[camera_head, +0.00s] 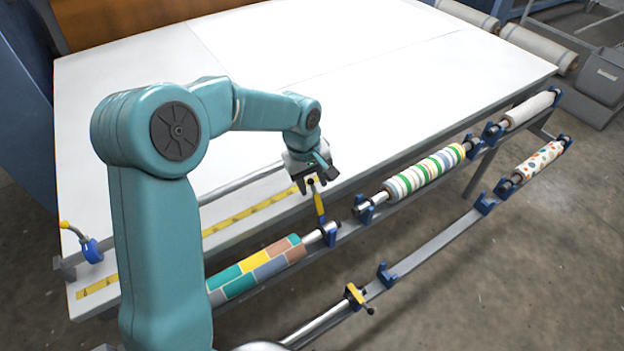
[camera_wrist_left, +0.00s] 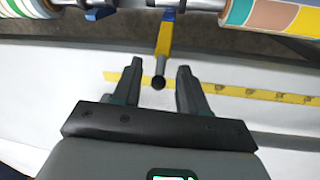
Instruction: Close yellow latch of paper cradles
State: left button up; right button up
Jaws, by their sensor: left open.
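A yellow latch (camera_head: 319,204) with a dark round tip stands up from the blue cradle (camera_head: 329,233) at the end of the brick-patterned roll (camera_head: 262,268). My left gripper (camera_head: 311,181) is at the latch's upper end, above the table's front edge. In the left wrist view the latch (camera_wrist_left: 164,42) points towards my open left gripper (camera_wrist_left: 160,72), and its dark tip appears between the two fingers. I cannot tell whether a finger touches it. Another yellow latch (camera_head: 355,294) is on the lower rail. My right gripper is not in view.
The white table (camera_head: 330,65) is mostly bare, with a yellow measuring strip (camera_head: 240,218) near its front edge. A striped roll (camera_head: 425,172) and a dotted roll (camera_head: 538,162) lie in cradles to the right. A yellow-handled blue clamp (camera_head: 90,248) is at the left corner.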

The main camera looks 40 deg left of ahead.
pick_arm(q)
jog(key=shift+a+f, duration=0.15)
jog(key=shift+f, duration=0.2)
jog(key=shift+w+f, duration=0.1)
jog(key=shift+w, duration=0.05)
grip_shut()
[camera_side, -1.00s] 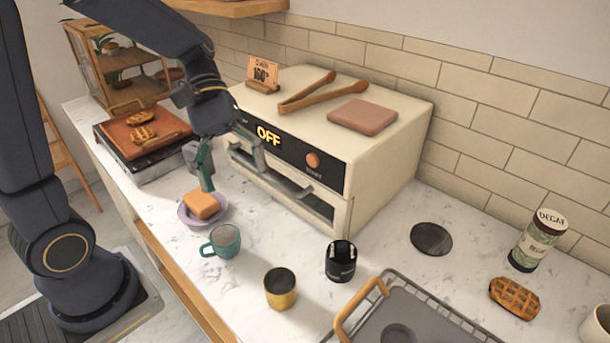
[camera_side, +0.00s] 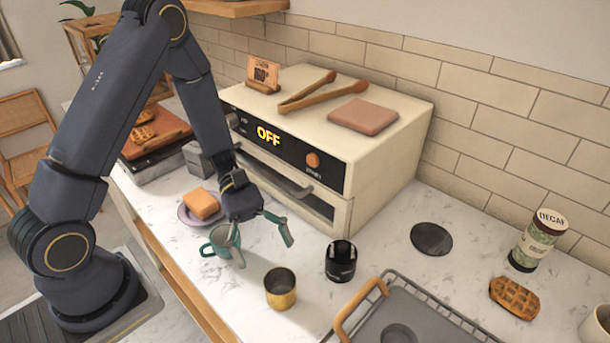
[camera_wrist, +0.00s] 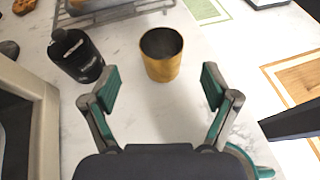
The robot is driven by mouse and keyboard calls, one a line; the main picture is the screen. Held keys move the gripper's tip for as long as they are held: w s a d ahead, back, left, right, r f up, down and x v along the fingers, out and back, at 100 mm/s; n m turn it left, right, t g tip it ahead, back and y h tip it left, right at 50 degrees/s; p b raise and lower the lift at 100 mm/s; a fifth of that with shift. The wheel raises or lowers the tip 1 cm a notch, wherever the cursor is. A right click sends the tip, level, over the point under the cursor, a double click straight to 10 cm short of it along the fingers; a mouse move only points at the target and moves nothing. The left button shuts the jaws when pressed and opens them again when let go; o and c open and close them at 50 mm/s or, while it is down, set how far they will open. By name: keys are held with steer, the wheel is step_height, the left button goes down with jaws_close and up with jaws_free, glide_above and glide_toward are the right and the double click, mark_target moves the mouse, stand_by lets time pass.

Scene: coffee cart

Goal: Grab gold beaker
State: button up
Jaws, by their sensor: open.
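The gold beaker (camera_side: 281,289) is a small open cup with a dark inside, standing upright on the white marble counter. In the wrist view the gold beaker (camera_wrist: 161,55) sits ahead of my fingertips, roughly centred between them and apart from both. My gripper (camera_side: 264,252) is open and empty, above the counter between the teal mug and the black jar. Its two teal-padded fingers (camera_wrist: 162,88) are spread wide in the wrist view.
The black jar (camera_side: 340,261) stands right of the beaker. A teal mug (camera_side: 222,243) stands left, partly behind a finger. The toaster oven (camera_side: 345,170) is behind. A tray with a wire rack (camera_side: 450,310) lies at the right front. A plate (camera_side: 186,213) holds an orange block.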

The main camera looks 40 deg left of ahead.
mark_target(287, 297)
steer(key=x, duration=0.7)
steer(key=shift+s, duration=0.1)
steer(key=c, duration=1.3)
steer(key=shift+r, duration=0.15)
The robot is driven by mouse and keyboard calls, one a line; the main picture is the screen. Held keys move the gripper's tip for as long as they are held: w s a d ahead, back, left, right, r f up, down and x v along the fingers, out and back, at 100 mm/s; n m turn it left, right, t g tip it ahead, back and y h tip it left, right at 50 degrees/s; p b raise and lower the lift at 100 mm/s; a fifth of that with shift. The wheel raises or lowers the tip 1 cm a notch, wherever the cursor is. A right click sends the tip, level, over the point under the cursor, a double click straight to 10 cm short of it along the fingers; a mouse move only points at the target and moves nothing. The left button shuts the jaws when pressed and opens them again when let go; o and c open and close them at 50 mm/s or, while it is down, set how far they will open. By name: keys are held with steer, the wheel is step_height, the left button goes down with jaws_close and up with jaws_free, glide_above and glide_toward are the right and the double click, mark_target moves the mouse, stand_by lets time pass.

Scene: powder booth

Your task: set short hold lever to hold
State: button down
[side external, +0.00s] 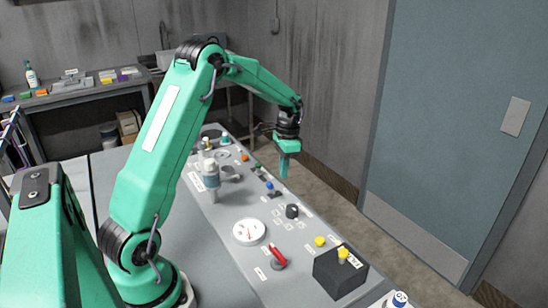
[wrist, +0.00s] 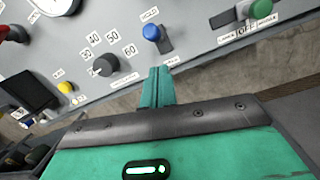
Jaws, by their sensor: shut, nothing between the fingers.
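A short lever with a blue ball knob (wrist: 152,32) stands on the grey panel in the wrist view. Its dark slot plate runs down and right from the knob, with a small label at each end; I cannot read these surely, nor confirm that this is the hold lever. The blue knob also shows in the side view (side external: 269,185). My gripper (wrist: 159,72) is shut and empty, its fingertips just below the lever's lower label in the wrist view and apart from the knob. In the side view my gripper (side external: 284,176) hangs pointing down near the panel's right edge.
A green-knobbed lever (wrist: 262,9) is at upper right in the wrist view. A black numbered dial (wrist: 105,65) lies left of the blue lever. The side view shows a round gauge (side external: 249,232), a red lever (side external: 277,257) and a black box (side external: 340,275) with a yellow knob.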

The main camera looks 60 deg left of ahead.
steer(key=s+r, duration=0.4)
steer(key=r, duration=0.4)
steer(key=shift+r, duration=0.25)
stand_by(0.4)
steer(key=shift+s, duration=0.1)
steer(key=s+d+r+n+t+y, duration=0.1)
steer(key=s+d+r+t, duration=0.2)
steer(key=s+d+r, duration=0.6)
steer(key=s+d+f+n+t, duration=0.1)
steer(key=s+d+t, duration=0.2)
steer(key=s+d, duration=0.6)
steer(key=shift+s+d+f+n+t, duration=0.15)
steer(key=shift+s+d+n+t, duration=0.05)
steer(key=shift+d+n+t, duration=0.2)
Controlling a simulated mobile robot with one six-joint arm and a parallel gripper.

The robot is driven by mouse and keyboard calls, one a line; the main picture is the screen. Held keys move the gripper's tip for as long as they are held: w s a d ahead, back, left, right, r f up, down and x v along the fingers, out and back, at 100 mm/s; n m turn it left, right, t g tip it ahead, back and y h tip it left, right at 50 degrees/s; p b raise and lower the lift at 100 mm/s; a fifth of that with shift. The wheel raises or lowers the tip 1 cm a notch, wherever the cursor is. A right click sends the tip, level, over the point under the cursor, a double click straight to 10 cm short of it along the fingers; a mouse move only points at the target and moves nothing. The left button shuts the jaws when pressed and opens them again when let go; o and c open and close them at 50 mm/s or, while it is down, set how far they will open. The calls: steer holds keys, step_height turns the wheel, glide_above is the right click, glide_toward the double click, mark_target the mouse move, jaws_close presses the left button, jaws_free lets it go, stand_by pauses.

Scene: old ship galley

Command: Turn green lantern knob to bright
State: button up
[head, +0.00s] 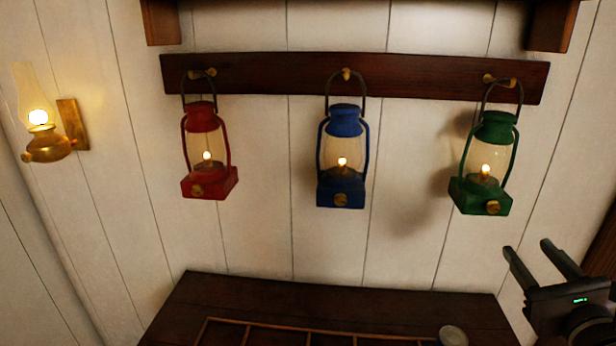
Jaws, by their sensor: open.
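The green lantern (482,194) hangs from the rightmost brass peg on the wall rail. Its small flame is lit behind the glass. Its round brass knob (492,207) sits on the front of the green base, facing me. My gripper (526,245) is open and empty, below and to the right of the green lantern. Its two fingers point up and to the left, apart from the lantern. Any mark on the knob is too small to read.
A blue lantern (343,190) and a red lantern (210,182) hang from the same dark rail (265,76), both lit. A brass wall lamp (45,142) glows at left. Below is a dark tabletop (240,290) with a partitioned frame and a round metal object (453,336).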

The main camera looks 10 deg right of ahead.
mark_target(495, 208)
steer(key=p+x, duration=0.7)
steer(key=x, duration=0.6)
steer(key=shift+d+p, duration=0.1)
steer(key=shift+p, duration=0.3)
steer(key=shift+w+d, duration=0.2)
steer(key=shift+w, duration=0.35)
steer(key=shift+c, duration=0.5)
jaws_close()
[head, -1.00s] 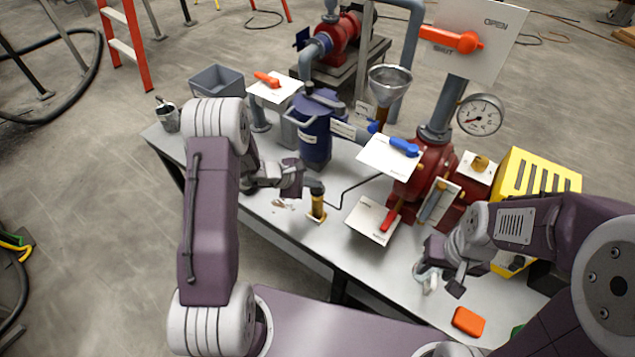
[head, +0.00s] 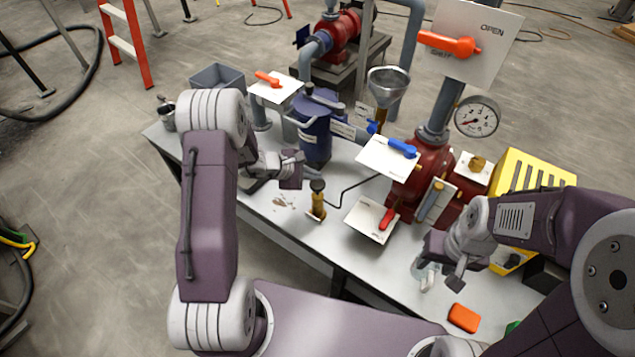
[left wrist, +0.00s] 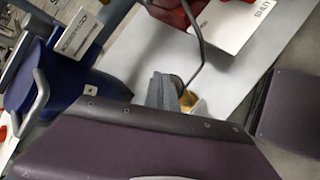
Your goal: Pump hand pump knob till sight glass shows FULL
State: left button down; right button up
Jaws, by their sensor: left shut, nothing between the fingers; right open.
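The hand pump (head: 318,207) is a small brass-yellow cylinder on the bench with a dark round knob (head: 317,185) on top. My left gripper (head: 299,170) is shut and empty, just left of the knob and slightly above it, with a small gap in the head view. In the left wrist view, brass of the pump (left wrist: 188,101) shows beside the grey fingers (left wrist: 165,92); the knob is mostly hidden there. The likely sight glass (head: 435,201) is a tilted tube with brass ends on a white plate; its level is unreadable. My right gripper (head: 440,272) is open over the bench's right part.
A blue vessel (head: 316,140) stands close behind my left gripper. A red valve handle with plate (head: 369,218) is right of the pump, and a thin black line runs between them. An orange block (head: 464,318) lies front right.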

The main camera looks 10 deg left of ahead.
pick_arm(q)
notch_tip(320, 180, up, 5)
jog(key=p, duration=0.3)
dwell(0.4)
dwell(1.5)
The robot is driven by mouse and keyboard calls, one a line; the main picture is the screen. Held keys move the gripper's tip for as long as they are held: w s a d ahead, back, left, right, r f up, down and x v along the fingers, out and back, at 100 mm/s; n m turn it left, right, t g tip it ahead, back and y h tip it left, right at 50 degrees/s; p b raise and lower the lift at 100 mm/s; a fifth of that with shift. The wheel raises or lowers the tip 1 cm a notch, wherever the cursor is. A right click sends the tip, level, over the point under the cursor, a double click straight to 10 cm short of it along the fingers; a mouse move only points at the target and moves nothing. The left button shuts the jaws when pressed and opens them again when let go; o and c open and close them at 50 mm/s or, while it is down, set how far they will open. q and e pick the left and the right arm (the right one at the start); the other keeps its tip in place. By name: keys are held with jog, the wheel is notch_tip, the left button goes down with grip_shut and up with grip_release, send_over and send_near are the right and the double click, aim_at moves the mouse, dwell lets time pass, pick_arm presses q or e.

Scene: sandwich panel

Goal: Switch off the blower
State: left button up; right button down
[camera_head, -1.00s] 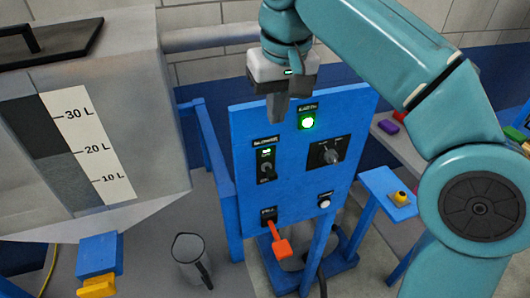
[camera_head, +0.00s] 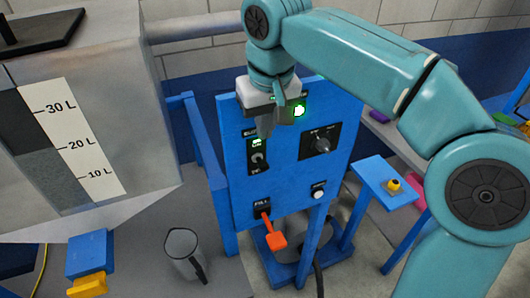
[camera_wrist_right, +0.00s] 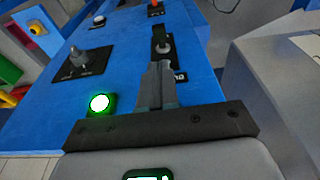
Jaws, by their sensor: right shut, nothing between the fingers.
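The blue control panel (camera_head: 235,190) stands upright ahead of me. A black switch plate (camera_head: 258,168) on its left side carries a toggle (camera_head: 258,159) and a small lit green lamp; its label, partly covered now, looks like the blower's. The toggle also shows in the right wrist view (camera_wrist_right: 163,46), just beyond the fingertips. Which way it is thrown I cannot tell. My right gripper (camera_head: 266,130) is shut and empty, its fingertips close above the toggle; whether they touch it I cannot tell. The closed fingers also show in the wrist view (camera_wrist_right: 157,70). My left gripper is out of view.
A lit green lamp (camera_head: 299,111), a rotary knob (camera_head: 321,145), a white button (camera_head: 319,194) and an orange lever (camera_head: 274,239) are also on the panel. A grey tank (camera_head: 140,110) stands left; a jug (camera_head: 184,250) is below. A small blue stand (camera_head: 370,175) is at right.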

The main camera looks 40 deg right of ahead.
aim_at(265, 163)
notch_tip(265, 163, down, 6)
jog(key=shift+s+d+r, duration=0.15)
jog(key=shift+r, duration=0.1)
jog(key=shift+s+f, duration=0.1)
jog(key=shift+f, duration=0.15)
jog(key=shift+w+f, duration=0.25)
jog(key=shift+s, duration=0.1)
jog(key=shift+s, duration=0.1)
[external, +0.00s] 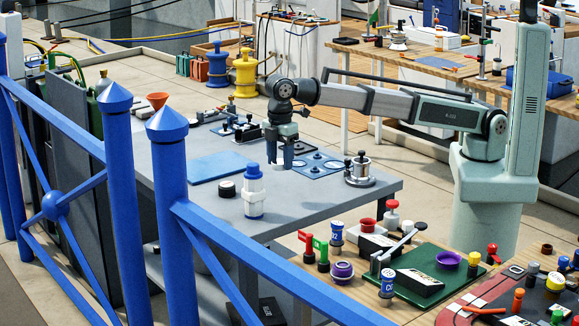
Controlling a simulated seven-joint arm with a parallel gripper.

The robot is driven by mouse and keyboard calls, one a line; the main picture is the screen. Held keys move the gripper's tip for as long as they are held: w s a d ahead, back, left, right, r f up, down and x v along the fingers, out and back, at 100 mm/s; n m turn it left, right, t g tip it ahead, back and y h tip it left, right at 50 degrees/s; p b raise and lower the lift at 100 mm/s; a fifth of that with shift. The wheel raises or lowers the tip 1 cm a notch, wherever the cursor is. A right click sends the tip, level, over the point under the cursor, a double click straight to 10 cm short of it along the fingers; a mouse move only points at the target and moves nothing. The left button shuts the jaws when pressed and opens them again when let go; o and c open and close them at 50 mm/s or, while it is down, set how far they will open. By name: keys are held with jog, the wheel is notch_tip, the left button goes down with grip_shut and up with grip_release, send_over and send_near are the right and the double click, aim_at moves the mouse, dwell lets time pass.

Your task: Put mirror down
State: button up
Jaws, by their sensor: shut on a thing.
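My gripper (286,165) points straight down over the grey table (221,224), at the left edge of a blue plate with round discs (320,164). It is shut on a small thing that I take to be the mirror. The mirror's shape is too small and too hidden by the fingers to make out. I cannot tell whether it touches the plate or the table.
A white bottle with a blue cap (254,192) and a dark jar (226,189) stand in front of my gripper. A metal pot-like device (359,171) stands to the right. A flat blue sheet (217,167) lies left. Blue railing (171,190) crosses the foreground.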

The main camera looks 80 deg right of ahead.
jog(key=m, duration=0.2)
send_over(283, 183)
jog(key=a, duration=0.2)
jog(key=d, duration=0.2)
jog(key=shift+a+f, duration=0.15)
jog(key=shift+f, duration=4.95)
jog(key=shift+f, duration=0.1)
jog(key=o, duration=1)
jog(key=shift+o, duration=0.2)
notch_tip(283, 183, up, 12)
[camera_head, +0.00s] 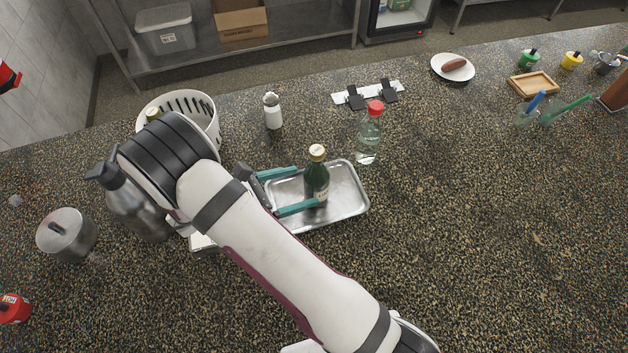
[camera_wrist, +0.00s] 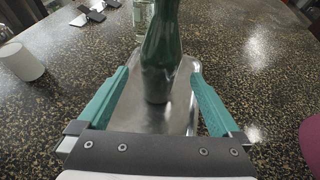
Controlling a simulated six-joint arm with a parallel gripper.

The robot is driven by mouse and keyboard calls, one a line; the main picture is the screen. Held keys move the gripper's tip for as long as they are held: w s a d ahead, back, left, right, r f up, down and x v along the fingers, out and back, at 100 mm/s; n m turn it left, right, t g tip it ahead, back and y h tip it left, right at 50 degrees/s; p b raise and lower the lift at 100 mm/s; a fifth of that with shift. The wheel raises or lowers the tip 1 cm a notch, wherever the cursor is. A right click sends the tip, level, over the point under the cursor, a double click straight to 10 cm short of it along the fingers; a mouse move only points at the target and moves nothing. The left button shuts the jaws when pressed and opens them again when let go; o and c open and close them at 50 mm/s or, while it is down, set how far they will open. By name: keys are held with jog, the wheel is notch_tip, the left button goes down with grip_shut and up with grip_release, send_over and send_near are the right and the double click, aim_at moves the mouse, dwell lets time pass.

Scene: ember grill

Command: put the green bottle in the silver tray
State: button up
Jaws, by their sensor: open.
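The green bottle (camera_head: 318,178) has a pale cap and stands upright in the silver tray (camera_head: 352,205). In the wrist view the bottle (camera_wrist: 160,60) stands on the bare metal of the tray (camera_wrist: 183,105), between my fingers. My gripper (camera_head: 288,190) is open, its two teal fingers on either side of the bottle. In the wrist view the gripper (camera_wrist: 160,95) shows a gap between each finger and the bottle. The tray's left end is partly hidden by my arm.
A clear bottle with a red cap (camera_head: 369,135) stands just behind the tray. A white shaker (camera_head: 272,112) and a white basket (camera_head: 203,112) are behind my arm. A metal pot (camera_head: 67,235) is at the left.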

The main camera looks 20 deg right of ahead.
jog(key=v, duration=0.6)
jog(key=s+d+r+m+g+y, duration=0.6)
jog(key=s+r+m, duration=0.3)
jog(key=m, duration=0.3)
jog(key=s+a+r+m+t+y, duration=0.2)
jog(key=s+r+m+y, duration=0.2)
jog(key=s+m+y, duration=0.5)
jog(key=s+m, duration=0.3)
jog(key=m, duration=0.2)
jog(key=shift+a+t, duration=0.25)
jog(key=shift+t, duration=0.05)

---+---

Copy every line above that holds the word "Command".

Command: Turn green lantern knob to bright
Command: put the green bottle in the silver tray

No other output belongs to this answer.